III. LA GLORIA DI DIO SUL VOLTO DI GESÙ CRISTO
La certezza cristiana di essere ammessi al segreto stesso di Dio non
poggia su una deduzione; il ragionamento la può esplicitare: «Egli, che ha
sacrificato il suo Figlio unico, come non ci darà tutto?» (Rom 8, 32), ma la sua
forza non viene dalla nostra logica, bensì dalla rivelazione assoluta costituita
per noi, uomini viventi nella carne, dalla presenza del Verbo vivente nella
carne. In Cristo è realmente apparso l’amore di Dio per l’uomo» (Tito 3, 4).
Colui che «nessuno ha mai visto» (Gv 1, 18), Gesú non ce 1’ha soltanto descritto
e dipinto, non ce n’ha dato soltanto una giusta idea. «Fulgore della gloria di
Dio, impronta della sua sostanza» (Ebr 1, 3), egli ce l’ha fatto *vedere e reso
come visibile: «chi ha visto me, ha visto il Padre» (Gv 14, 9).
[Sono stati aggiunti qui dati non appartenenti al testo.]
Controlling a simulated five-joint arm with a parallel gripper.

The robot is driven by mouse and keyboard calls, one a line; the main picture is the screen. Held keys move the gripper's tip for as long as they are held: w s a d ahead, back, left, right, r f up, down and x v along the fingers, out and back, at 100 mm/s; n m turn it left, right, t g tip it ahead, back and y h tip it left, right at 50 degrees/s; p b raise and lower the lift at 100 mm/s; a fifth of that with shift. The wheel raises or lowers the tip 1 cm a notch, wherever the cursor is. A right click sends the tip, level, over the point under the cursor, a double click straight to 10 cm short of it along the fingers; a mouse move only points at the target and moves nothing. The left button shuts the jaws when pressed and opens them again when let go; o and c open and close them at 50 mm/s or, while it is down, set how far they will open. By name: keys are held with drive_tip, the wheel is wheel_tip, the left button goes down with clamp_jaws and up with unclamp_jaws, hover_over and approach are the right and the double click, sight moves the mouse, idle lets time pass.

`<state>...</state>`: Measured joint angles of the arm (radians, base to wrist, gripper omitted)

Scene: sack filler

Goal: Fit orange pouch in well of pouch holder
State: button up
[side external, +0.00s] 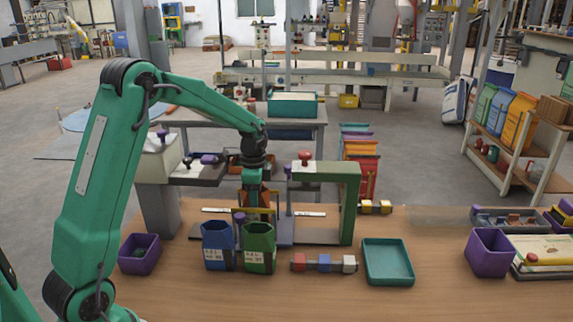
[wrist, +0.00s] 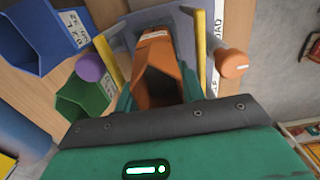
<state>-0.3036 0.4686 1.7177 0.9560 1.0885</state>
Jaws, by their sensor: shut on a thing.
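The orange pouch (wrist: 158,45) is between my gripper's green fingers (wrist: 158,88), which are shut on it; its open mouth faces the wrist camera. In the side view my gripper (side external: 252,185) points down, with part of the orange pouch (side external: 264,198) showing beside it. The pouch holder (wrist: 187,22) is a blue-grey piece with yellow bars on both sides, a purple knob at left and an orange knob at right. The pouch is over the holder, between the bars. In the side view the holder (side external: 285,232) is partly hidden behind the green pouch. The well and the pouch's bottom are hidden.
A blue pouch (side external: 218,245) and a green pouch (side external: 259,248) stand just in front of the holder. A green arched frame (side external: 350,200) rises at its right. A purple bin (side external: 140,253), a block row (side external: 324,263) and a teal tray (side external: 388,262) are nearby.

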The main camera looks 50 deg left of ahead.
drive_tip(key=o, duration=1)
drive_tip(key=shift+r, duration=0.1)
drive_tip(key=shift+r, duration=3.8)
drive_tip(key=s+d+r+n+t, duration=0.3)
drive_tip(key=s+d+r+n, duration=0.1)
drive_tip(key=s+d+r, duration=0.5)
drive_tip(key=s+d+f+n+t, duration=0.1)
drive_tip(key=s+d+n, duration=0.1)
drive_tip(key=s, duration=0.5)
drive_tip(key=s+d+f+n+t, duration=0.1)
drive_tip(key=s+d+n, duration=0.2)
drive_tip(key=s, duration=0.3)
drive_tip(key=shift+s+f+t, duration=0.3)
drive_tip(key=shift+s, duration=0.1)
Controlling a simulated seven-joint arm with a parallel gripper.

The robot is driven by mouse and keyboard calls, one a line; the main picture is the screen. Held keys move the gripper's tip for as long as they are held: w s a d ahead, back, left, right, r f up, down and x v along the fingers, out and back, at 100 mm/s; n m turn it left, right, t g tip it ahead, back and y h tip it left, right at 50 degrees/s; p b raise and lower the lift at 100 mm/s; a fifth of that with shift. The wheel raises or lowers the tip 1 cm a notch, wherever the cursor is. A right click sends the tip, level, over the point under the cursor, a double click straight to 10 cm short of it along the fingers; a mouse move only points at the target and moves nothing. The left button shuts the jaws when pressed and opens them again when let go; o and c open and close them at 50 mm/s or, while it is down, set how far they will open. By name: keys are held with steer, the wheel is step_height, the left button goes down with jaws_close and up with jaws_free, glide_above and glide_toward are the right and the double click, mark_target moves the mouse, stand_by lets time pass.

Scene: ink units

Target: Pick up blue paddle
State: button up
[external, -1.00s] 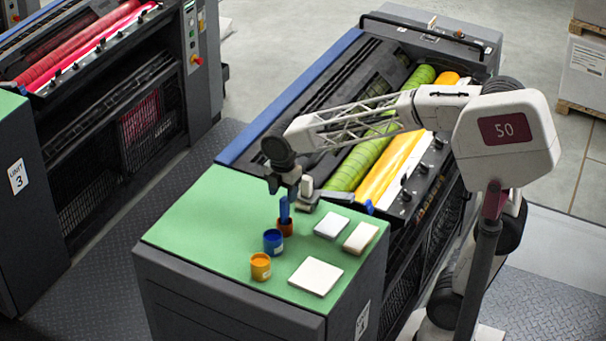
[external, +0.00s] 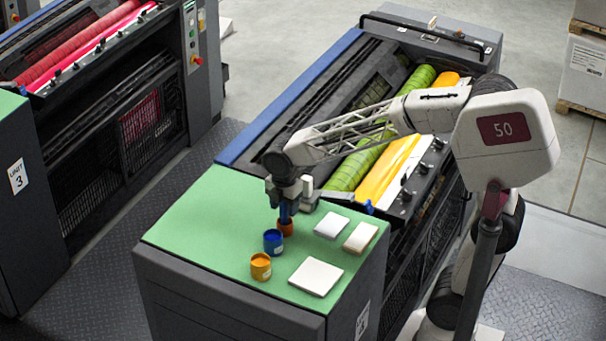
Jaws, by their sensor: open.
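The blue paddle (external: 285,215) stands upright in a small red-brown cup (external: 285,229) on the green top (external: 200,215). Only a short blue length shows above the cup's rim. My gripper (external: 286,206) points down right over the paddle, its jaws open, and hides the upper part of it. The paddle appears to be between the fingers, but I cannot tell whether either finger touches it.
A blue ink cup (external: 273,243) and an orange ink cup (external: 261,267) stand in front of the red-brown cup. Pale blocks (external: 332,226) (external: 360,237) and a flat white slab (external: 316,277) lie to the right. The left part of the green top is clear.

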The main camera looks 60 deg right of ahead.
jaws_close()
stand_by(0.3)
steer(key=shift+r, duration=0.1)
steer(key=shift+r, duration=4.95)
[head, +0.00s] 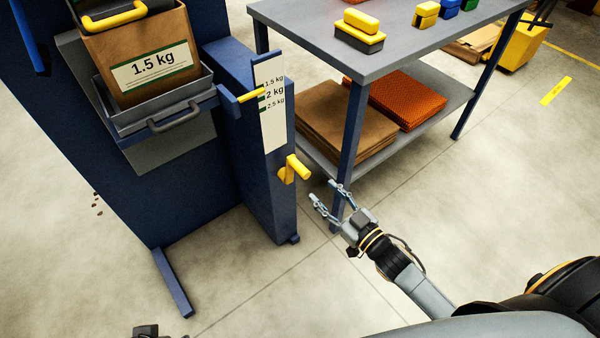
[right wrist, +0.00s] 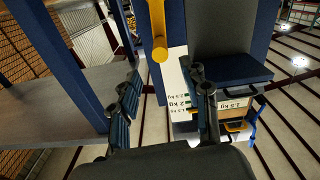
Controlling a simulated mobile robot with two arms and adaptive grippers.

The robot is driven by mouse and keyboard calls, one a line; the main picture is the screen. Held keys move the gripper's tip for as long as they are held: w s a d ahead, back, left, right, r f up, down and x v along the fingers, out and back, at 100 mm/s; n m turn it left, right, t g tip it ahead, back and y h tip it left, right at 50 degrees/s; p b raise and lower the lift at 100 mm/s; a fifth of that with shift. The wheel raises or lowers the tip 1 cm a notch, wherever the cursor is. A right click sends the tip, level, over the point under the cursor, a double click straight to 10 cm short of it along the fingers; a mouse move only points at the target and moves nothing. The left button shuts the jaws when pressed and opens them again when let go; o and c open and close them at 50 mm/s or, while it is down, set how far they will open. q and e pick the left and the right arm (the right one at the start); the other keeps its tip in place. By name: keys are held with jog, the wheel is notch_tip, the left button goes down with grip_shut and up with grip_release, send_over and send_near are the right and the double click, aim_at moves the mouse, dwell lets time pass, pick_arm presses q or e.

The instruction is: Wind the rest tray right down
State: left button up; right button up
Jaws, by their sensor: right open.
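The rest tray (head: 150,116) is a grey tray with a dark handle on the blue machine, and it carries a brown bag (head: 150,60) labelled 1.5 kg. A yellow pointer (head: 252,95) stands at the scale plate (head: 272,125), between the 1.5 kg and 2 kg labels, close to 2 kg. The yellow crank (head: 293,169) sticks out of the post below the scale; it also shows in the right wrist view (right wrist: 158,30). My right gripper (head: 322,191) is open and empty, just right of and below the crank in the head view, apart from it.
A grey table (head: 400,40) with blue legs stands right of the post, one leg (head: 352,140) close behind my right gripper. Yellow, blue and green blocks lie on top. Brown sacks (head: 340,115) and orange nets (head: 405,98) lie on its shelf. The floor in front is clear.

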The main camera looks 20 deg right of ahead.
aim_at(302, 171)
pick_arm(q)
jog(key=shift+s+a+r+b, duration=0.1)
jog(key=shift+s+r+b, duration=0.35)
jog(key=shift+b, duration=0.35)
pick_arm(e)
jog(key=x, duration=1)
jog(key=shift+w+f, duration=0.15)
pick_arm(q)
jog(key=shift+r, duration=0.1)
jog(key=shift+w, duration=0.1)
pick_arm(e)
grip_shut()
Non si tratta
soltanto di una riproduzione, sia pure perfetta, di un duplicato identico
all’originale. Essendo il Figlio unico, essendo nel *Padre e possedendo in sé il
Padre (14, 40), Gesù non può dire una parola, compiere un atto, senza volgersi
al Padre, senza ricevere da lui il suo impulso ed orientare su di lui tutta la
sua azione (5, 19 s. 30). Poiché non può far nulla senza guardare al Padre, non
può dire quel che è senza riferirsi al Padre (Mt 11, 27). Alla fonte di tutto
ciò che egli fa, di tutto ciò che è, c’è la presenza e l’amore del Padre suo;
qui sta il segreto della sua personalità, della *gloria che sfavilla sul suo
volto (2 Cor 4, 6) e contrassegna tutti i suoi atti.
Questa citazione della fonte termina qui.